Turkey’s military command echelon resigned late Friday from their posts amid an ongoing spat with the government over the growing number of arrested generals. The mass resignations, which marked a first in the country’s history, immediately caused a state crisis.
Chief of General Staff Gen. Işık Koşaner, Land Forces Commander Gen. Erdal Ceylanoğlu, Air Forces Commander Gen. Hasan Aksay and Naval Forces Commander Adm. Eşref Uğur Yiğit quit their posts days before the Supreme Military Council, or YAŞ, was supposed to meet to discuss key military promotions. Koşaner had another two years left in the office.
Gendarmerie Forces Commander Necdet Özel did not resign. [Hours later, Özel was appointed the land forces commander, paving the way for him to become Chief of Staff of the military.]
The resignations came hours after a prosecutor demanded the arrest of a top military official, Gen. Hüseyin Nusret Taşdeler, the commander of the Aegean Army. Sources said disagreements over promotions and the arrests of numerous generals peaked to an unacceptable level following the legal action against Taşdeler.
Tensions between the military and the government have been high in recent years as hundreds of high-ranking officers were put behind bars in the ongoing “Balyoz” (Sledgehammer) and Ergenekon coup-plot cases.
It was not yet sure as of late Friday whether this year’s YAŞ, set to begin Aug 1., would take place as scheduled.
Consecutive meetings between Koşaner, President Abdullah Gül and Prime Minister Recep Tayyip Erdoğan in the last 10 days were not sufficient to avert the crisis. Koşaner, Gül and Erdoğan met Friday morning, after which Erdoğan met with Justice Minister Sadullah Ergin. Gül tried unsuccessfully to calm down the tension through a statement he made Friday afternoon, before the resignations were announced.
“I hope that everything will be solved in a good way,” Gül told reporters after Friday prayers. Asked by a journalist if the recent meetings were “a sign of a problem” between the government and the military, the president said they were not.
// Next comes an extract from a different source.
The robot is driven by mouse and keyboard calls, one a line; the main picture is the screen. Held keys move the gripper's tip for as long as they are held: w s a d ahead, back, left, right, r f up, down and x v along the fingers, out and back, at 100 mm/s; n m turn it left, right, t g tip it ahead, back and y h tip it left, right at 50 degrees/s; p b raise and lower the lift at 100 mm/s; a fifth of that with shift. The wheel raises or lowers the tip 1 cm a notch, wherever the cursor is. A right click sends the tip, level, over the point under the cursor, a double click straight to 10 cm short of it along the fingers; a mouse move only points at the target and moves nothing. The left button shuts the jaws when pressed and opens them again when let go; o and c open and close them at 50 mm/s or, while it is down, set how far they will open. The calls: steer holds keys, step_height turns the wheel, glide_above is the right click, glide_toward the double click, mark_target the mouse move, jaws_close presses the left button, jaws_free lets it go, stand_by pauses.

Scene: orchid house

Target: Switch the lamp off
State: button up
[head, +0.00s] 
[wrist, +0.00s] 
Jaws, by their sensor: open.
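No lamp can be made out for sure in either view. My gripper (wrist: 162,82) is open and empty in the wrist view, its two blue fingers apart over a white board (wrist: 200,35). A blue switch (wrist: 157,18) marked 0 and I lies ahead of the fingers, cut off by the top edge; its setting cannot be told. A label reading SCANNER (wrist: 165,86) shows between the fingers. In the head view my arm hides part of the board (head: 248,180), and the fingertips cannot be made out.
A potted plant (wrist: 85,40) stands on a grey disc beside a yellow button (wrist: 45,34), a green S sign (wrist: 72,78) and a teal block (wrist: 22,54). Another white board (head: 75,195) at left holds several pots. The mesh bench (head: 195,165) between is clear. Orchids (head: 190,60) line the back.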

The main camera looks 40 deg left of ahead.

Right after Gül made his statement Friday, however, an Istanbul court demanded the arrest of the commander of one of the country’s most strategic armies, threatening the efforts by the government and military to avert a crisis over the promotions of senior generals.
The 13th Istanbul Court for Serious Crimes on Friday unanimously accepted the indictment prepared by Prosecutor Cihan Kansız, demanding a life sentence for Gen. Taşdeler, who served as Erdoğan’s military advisor in 2007-2008.
Erdoğan met with Ergin after the prosecutor’s demand was made public.
This year’s YAŞ was set to decide on key promotions to the positions of commander of the air and naval forces. Naval Forces commander Yiğit, and Air Force commander Aksay were both scheduled to reach the end of their terms on Aug. 30.
The commander of the Turkish Land Forces, Gen. Ceylanoğlu, had also been expected to retire due to age. However, filling the empty seats was already expected to cause problems with so many high-ranking and eligible generals behind bars in the Balyoz case. The only eligible candidate to replace Aksay had been considered to be is Lt. Gen. Mehmet Erten, who would have had to be promoted to the rank of general and then be appointed as the commander.
Balyoz is the code name for an alleged military coup plot against the ruling Justice and Development Party, or AKP, drafted in 2003. According to the allegations, the military planned drastic measures to foment unrest in the country in order to remove the AKP from power.